_WORK TO BE COMPLETED_: Up to and including the line that contains "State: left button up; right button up", repeat each line of the data exactly, starting from the first.

[SOURCE DATA start]

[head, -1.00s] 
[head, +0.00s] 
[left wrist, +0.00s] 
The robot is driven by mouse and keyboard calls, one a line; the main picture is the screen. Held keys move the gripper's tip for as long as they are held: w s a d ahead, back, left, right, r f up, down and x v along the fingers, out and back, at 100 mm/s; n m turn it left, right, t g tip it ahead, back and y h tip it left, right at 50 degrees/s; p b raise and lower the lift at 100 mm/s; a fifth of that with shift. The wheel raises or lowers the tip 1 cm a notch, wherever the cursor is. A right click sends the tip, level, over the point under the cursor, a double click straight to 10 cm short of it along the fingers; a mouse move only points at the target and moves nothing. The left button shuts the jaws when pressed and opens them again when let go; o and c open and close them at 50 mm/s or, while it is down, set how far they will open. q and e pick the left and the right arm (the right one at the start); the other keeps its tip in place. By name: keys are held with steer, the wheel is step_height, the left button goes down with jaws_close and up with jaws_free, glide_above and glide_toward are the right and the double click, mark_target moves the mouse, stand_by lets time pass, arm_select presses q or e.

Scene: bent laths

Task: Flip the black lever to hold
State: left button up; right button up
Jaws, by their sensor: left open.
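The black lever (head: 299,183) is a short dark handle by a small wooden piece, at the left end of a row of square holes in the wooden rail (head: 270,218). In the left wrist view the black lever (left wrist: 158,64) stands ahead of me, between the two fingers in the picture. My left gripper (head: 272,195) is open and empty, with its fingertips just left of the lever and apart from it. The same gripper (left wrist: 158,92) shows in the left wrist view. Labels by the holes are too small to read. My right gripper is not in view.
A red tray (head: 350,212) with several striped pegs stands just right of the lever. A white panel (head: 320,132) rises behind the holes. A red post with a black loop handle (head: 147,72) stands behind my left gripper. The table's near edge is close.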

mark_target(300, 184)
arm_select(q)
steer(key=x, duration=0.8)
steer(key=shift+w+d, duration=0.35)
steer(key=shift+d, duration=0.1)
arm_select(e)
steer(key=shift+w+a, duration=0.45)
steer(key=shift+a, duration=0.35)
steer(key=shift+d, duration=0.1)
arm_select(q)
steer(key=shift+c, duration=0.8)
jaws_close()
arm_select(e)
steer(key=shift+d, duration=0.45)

[SOURCE DATA end]

_SOLVED EXERCISE_:
[head, -1.00s] 
[head, +0.00s] 
[left wrist, +0.00s] 
The robot is driven by mouse and keyboard calls, one a line; the main picture is the screen. Held keys move the gripper's tip for as long as they are held: w s a d ahead, back, left, right, r f up, down and x v along the fingers, out and back, at 100 mm/s; n m turn it left, right, t g tip it ahead, back and y h tip it left, right at 50 degrees/s; p b raise and lower the lift at 100 mm/s; a fifth of that with shift. The wheel raises or lowers the tip 1 cm a notch, wherever the cursor is. A right click sends the tip, level, over the point under the cursor, a double click straight to 10 cm short of it along the fingers; a mouse move only points at the target and moves nothing. The left button shuts the jaws when pressed and opens them again when let go; o and c open and close them at 50 mm/s or, while it is down, set how far they will open. q and e pick the left and the right arm (the right one at the start); the other keeps its tip in place. By name: keys are held with steer, the wheel is step_height, the left button goes down with jaws_close and up with jaws_free, glide_above and glide_toward are the right and the double click, mark_target moves the mouse, stand_by lets time pass, arm_select presses q or e.

Scene: bent laths

Task: Flip the black lever to hold
State: left button up; right button up

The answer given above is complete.